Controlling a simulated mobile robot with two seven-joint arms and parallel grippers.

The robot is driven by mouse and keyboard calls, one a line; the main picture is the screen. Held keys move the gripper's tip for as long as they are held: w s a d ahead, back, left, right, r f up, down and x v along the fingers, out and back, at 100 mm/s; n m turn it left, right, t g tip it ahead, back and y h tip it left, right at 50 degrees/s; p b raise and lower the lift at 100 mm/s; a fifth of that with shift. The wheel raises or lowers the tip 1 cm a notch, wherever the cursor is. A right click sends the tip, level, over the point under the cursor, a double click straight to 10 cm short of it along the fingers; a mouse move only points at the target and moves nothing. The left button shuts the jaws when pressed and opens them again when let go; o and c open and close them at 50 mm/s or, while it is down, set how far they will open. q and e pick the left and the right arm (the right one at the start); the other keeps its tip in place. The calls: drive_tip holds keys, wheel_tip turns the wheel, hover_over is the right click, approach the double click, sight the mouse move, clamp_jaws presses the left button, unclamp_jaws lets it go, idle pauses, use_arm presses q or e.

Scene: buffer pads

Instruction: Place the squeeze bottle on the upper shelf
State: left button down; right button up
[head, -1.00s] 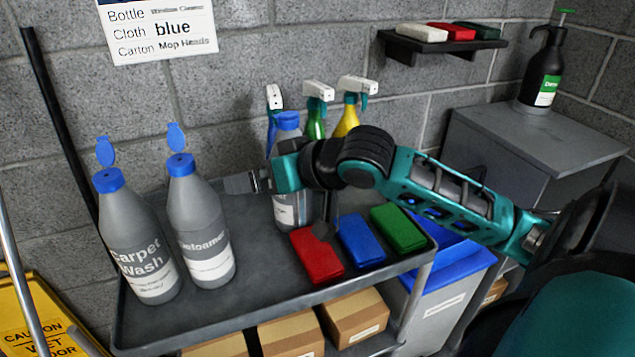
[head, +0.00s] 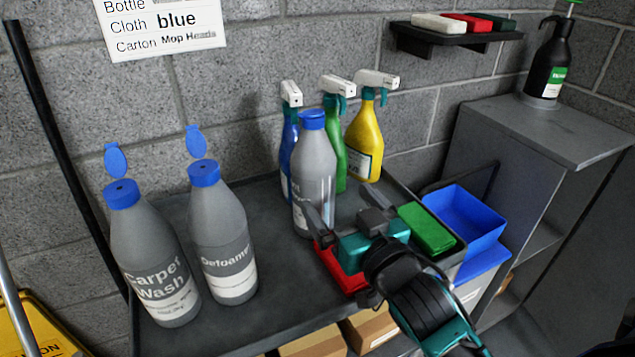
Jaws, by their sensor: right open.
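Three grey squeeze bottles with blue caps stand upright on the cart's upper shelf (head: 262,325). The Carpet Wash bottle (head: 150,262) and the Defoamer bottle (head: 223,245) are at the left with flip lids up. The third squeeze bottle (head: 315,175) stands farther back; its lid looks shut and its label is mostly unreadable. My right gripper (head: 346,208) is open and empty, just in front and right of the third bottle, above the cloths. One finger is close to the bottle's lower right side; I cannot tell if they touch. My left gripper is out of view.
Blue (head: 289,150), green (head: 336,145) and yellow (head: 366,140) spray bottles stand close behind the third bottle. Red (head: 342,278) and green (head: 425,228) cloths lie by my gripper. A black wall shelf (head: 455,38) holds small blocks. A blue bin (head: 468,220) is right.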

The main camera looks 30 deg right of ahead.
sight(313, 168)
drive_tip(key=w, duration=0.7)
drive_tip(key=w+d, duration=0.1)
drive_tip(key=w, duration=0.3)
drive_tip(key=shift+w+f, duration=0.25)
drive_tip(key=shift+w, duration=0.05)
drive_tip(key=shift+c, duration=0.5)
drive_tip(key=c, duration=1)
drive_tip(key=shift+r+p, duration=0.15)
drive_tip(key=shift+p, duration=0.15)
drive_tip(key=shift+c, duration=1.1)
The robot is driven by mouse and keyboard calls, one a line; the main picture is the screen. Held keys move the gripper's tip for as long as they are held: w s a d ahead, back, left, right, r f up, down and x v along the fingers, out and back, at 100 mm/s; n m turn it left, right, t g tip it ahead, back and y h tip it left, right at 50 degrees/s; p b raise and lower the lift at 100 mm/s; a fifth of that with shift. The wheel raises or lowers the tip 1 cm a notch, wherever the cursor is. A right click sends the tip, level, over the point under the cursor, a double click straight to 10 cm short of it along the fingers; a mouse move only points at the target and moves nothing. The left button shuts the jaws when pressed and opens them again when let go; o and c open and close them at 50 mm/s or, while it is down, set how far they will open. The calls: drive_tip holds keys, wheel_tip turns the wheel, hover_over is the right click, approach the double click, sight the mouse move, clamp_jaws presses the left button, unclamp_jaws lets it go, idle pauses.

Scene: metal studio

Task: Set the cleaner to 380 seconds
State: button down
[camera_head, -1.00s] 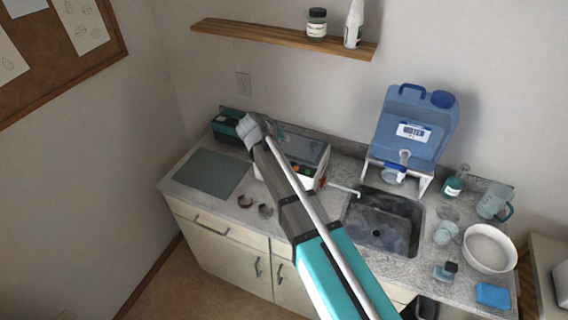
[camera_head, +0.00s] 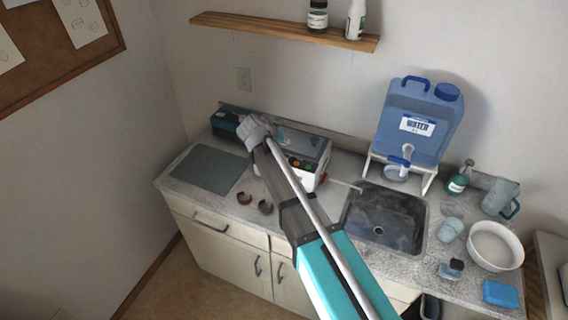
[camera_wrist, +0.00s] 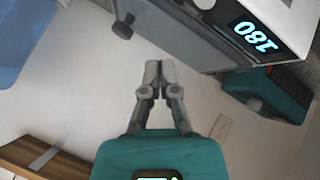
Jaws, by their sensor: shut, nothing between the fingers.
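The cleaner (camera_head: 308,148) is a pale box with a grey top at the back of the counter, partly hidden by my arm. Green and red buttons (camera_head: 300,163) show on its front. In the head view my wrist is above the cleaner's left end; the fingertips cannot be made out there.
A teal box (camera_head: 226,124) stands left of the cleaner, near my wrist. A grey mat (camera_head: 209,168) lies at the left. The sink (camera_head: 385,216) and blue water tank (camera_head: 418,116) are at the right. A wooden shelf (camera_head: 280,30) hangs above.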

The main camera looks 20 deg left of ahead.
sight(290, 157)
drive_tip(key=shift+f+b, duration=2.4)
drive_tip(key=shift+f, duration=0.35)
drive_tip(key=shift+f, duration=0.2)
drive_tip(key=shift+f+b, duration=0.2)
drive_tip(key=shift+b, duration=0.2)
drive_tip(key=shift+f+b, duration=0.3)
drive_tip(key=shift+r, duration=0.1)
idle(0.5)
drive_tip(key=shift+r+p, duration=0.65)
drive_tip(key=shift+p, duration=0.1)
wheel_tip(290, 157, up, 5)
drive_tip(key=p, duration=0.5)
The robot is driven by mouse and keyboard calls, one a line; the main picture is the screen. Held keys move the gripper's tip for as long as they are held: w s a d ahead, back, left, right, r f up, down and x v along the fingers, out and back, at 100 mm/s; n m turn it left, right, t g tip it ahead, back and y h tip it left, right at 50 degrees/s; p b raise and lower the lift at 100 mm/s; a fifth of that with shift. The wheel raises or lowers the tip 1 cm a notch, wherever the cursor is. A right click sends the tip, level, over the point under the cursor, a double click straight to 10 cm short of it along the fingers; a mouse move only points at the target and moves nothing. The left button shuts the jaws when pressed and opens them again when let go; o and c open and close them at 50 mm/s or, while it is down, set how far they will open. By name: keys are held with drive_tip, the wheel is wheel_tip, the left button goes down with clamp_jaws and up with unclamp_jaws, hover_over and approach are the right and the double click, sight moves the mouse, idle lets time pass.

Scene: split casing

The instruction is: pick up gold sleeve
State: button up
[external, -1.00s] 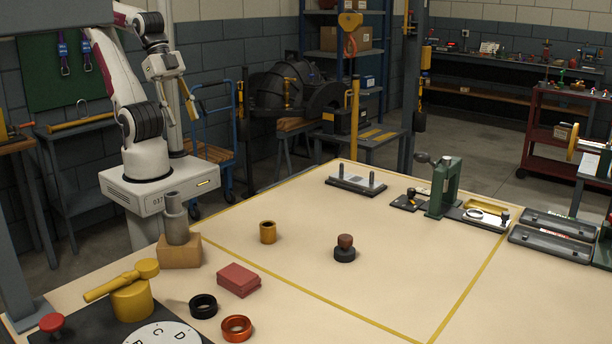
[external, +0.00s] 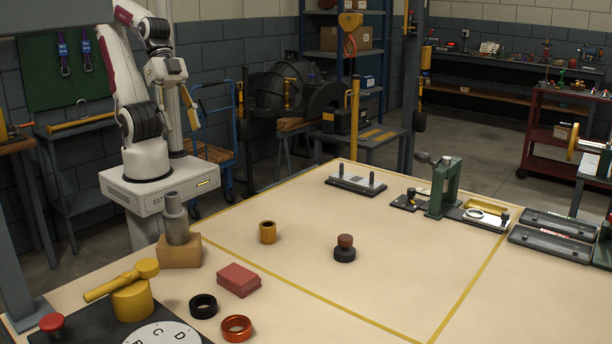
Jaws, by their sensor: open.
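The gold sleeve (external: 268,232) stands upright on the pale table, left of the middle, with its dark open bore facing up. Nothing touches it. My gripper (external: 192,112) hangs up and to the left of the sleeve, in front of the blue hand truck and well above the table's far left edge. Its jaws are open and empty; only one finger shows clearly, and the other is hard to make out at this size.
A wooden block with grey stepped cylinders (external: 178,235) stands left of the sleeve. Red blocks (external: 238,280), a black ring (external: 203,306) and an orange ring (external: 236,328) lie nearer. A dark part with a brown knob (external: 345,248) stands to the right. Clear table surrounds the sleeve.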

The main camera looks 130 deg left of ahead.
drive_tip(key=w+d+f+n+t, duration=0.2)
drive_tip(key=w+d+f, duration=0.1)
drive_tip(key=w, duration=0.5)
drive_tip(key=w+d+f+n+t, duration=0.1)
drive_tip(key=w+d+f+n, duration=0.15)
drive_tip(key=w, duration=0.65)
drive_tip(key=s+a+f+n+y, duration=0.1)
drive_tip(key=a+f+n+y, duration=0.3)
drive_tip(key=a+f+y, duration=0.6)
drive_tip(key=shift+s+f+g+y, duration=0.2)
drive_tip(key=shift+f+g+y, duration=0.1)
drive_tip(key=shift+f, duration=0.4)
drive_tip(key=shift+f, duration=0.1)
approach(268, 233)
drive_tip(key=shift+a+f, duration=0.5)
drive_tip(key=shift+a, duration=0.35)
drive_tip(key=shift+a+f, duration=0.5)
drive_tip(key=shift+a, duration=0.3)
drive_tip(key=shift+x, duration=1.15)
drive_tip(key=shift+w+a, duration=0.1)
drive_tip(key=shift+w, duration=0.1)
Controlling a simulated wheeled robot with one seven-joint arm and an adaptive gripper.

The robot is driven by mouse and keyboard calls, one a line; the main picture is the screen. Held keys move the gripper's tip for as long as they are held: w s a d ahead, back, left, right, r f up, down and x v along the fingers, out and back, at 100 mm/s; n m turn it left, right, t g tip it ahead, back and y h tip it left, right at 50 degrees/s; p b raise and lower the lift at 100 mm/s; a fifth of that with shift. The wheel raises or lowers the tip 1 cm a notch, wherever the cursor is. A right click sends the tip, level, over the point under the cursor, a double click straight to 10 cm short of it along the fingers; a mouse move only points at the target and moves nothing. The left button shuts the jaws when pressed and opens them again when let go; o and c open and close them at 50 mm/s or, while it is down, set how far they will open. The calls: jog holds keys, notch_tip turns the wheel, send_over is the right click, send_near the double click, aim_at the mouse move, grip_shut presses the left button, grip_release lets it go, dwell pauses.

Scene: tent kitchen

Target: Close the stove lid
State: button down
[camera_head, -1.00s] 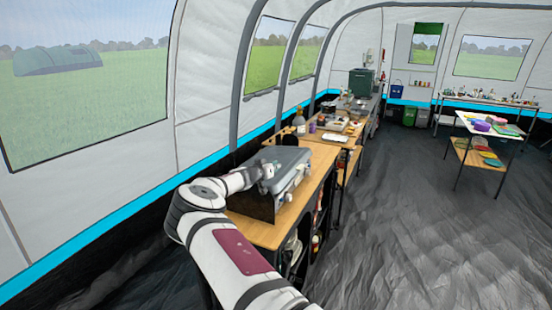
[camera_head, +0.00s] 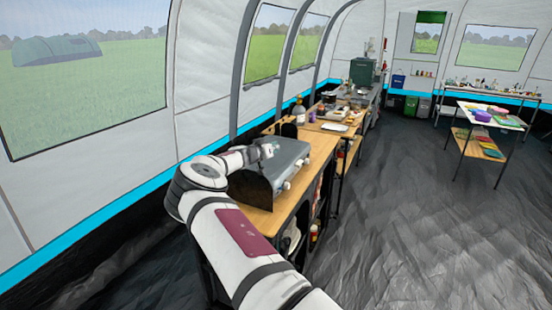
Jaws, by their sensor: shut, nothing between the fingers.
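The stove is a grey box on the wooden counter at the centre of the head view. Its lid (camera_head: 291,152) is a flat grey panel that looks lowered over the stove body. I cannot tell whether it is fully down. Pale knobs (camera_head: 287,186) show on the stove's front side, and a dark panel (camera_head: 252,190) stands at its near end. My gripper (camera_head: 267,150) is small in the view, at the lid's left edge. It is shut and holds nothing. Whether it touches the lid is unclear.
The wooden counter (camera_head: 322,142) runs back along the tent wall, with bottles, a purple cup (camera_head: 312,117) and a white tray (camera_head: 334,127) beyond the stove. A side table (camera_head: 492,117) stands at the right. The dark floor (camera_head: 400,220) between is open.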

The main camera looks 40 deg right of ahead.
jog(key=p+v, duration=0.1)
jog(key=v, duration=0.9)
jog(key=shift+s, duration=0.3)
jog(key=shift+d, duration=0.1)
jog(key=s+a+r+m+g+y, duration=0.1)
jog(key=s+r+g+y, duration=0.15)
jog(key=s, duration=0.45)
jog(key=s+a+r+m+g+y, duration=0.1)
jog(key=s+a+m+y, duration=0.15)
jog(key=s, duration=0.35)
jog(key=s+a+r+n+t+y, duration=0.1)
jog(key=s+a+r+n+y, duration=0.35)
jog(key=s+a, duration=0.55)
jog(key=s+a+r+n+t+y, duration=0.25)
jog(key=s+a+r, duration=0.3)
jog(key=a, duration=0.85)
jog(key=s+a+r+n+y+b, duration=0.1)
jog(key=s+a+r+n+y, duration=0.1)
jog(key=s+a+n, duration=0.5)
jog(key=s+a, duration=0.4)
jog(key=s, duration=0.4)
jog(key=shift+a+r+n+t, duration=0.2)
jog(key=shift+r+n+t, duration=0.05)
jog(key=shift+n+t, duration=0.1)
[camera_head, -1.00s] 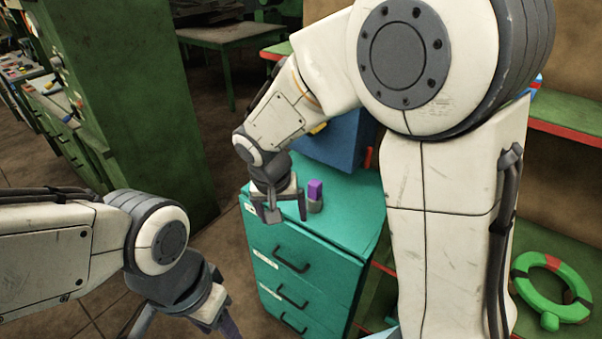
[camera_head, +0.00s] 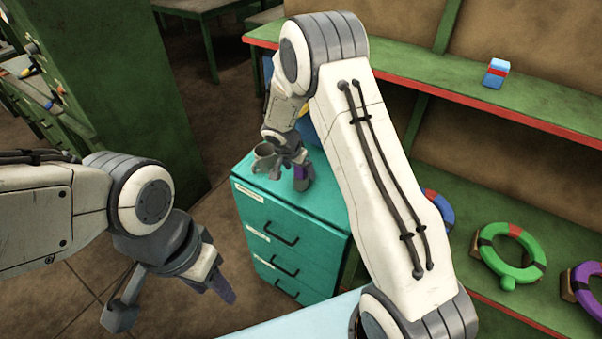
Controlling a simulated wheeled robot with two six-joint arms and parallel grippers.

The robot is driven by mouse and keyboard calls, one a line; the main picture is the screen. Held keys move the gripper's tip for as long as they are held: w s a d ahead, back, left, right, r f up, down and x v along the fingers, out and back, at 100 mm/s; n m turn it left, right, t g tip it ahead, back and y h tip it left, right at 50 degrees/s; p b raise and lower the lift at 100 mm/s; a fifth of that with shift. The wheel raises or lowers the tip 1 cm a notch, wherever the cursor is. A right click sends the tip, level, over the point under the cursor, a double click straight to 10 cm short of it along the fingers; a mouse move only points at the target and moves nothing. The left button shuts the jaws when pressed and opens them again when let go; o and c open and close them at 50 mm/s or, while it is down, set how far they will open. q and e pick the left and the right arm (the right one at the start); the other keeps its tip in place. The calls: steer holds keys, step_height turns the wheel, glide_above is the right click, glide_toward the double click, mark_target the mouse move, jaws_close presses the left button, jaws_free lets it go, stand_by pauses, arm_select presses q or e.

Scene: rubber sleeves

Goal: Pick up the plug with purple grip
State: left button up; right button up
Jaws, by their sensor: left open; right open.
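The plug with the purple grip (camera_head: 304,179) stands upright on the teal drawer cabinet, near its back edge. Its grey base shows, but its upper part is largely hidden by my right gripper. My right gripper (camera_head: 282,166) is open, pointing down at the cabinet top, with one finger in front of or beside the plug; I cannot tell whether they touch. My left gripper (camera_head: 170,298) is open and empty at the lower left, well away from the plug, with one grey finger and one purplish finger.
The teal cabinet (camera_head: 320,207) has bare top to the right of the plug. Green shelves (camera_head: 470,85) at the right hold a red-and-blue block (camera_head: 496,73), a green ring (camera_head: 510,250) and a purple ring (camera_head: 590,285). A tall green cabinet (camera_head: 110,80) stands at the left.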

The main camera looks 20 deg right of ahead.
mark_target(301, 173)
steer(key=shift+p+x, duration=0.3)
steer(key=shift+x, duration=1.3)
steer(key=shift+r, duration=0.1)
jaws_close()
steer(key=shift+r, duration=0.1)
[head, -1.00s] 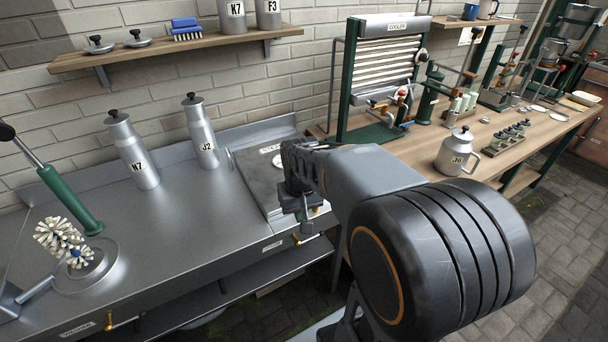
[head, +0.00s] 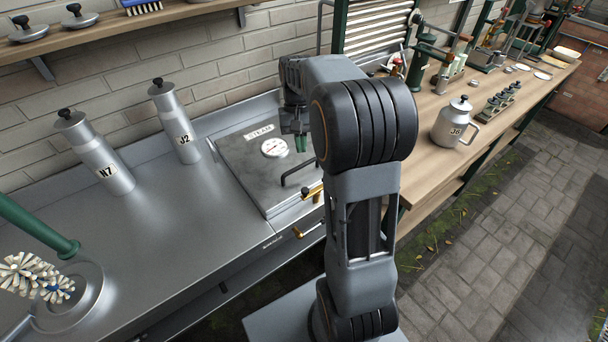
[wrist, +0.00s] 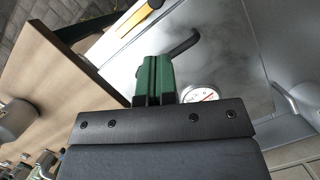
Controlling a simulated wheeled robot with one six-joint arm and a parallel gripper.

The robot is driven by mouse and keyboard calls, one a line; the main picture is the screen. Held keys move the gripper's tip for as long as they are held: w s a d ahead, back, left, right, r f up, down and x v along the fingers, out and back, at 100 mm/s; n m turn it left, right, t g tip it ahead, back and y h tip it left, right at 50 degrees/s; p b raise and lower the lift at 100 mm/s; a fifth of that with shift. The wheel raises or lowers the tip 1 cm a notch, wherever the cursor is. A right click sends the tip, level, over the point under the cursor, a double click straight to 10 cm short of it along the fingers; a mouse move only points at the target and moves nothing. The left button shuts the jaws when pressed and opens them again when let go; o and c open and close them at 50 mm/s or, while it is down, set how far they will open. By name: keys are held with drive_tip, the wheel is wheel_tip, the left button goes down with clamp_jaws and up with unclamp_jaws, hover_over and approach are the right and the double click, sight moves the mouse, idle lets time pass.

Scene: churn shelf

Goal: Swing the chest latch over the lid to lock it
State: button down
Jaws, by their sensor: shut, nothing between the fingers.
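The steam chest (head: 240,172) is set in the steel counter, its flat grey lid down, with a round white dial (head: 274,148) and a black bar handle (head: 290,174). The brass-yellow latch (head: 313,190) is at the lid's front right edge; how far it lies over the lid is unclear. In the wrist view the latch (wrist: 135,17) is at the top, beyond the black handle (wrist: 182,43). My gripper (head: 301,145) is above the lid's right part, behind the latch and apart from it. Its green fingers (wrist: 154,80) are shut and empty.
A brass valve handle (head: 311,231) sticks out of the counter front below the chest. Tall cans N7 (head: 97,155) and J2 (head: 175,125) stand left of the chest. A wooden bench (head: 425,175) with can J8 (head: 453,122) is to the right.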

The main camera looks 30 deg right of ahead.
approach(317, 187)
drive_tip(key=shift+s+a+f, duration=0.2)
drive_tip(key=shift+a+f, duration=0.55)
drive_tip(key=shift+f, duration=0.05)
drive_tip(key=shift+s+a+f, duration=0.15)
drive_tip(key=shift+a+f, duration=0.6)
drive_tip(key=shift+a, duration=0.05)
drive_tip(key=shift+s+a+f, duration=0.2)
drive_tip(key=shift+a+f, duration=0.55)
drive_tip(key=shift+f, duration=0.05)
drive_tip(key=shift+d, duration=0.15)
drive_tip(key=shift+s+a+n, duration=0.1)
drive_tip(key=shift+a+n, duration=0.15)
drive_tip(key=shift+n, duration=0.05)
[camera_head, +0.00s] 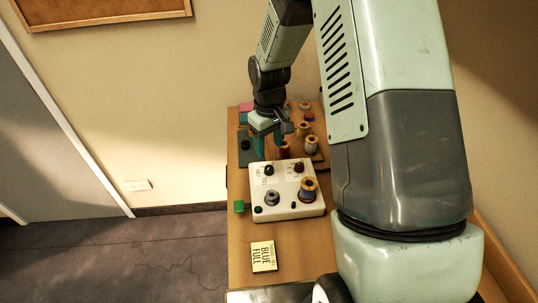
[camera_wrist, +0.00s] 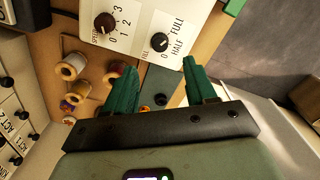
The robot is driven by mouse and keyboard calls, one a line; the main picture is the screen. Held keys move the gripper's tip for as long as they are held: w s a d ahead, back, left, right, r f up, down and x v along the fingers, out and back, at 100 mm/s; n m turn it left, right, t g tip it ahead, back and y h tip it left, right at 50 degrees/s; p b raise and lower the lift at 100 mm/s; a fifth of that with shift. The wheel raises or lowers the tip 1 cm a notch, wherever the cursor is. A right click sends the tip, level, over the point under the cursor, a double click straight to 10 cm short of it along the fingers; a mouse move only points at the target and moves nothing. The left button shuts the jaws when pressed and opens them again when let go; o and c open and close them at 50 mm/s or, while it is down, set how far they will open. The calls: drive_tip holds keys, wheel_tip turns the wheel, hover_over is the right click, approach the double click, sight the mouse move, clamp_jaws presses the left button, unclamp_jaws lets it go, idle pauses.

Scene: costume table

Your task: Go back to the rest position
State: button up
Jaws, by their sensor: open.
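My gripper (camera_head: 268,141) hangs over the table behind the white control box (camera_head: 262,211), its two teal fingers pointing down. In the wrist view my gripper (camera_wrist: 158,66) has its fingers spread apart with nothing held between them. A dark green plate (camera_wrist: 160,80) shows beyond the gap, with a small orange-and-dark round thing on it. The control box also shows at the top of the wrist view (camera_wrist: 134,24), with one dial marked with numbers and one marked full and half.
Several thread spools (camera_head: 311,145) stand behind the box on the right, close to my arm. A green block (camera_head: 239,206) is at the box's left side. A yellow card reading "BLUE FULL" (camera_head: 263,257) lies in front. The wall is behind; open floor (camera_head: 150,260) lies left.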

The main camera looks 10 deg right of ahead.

- **Your goal**: Reproduce, word for word, only the lines in the records above from the line with "[external, +0.00s]" through the line with "Controlling a simulated wheeled robot with one seven-joint", including both ends; omit the pictures.

- **Exercise result**:
[external, +0.00s] 
Jaws, by their sensor: open.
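The gold sleeve (external: 268,232) stands upright on the pale table, left of the middle, with its dark open bore facing up. Nothing touches it. My gripper (external: 192,112) hangs up and to the left of the sleeve, in front of the blue hand truck and well above the table's far left edge. Its jaws are open and empty; only one finger shows clearly, and the other is hard to make out at this size.
A wooden block with grey stepped cylinders (external: 178,235) stands left of the sleeve. Red blocks (external: 238,280), a black ring (external: 203,306) and an orange ring (external: 236,328) lie nearer. A dark part with a brown knob (external: 345,248) stands to the right. Clear table surrounds the sleeve.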

The main camera looks 130 deg left of ahead.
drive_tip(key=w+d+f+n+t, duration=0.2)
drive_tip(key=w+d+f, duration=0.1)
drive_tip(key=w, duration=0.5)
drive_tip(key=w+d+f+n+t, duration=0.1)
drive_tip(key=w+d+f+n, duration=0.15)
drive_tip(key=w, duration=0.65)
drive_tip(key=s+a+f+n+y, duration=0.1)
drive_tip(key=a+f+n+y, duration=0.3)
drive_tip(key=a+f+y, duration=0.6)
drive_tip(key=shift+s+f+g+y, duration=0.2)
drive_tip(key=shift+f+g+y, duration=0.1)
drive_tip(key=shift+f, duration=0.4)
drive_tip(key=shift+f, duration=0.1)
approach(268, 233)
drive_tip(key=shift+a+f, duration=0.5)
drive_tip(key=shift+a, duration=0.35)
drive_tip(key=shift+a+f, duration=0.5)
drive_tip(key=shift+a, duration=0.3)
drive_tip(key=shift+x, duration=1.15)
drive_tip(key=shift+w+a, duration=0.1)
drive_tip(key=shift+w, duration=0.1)
Controlling a simulated wheeled robot with one seven-joint arm and an adaptive gripper.

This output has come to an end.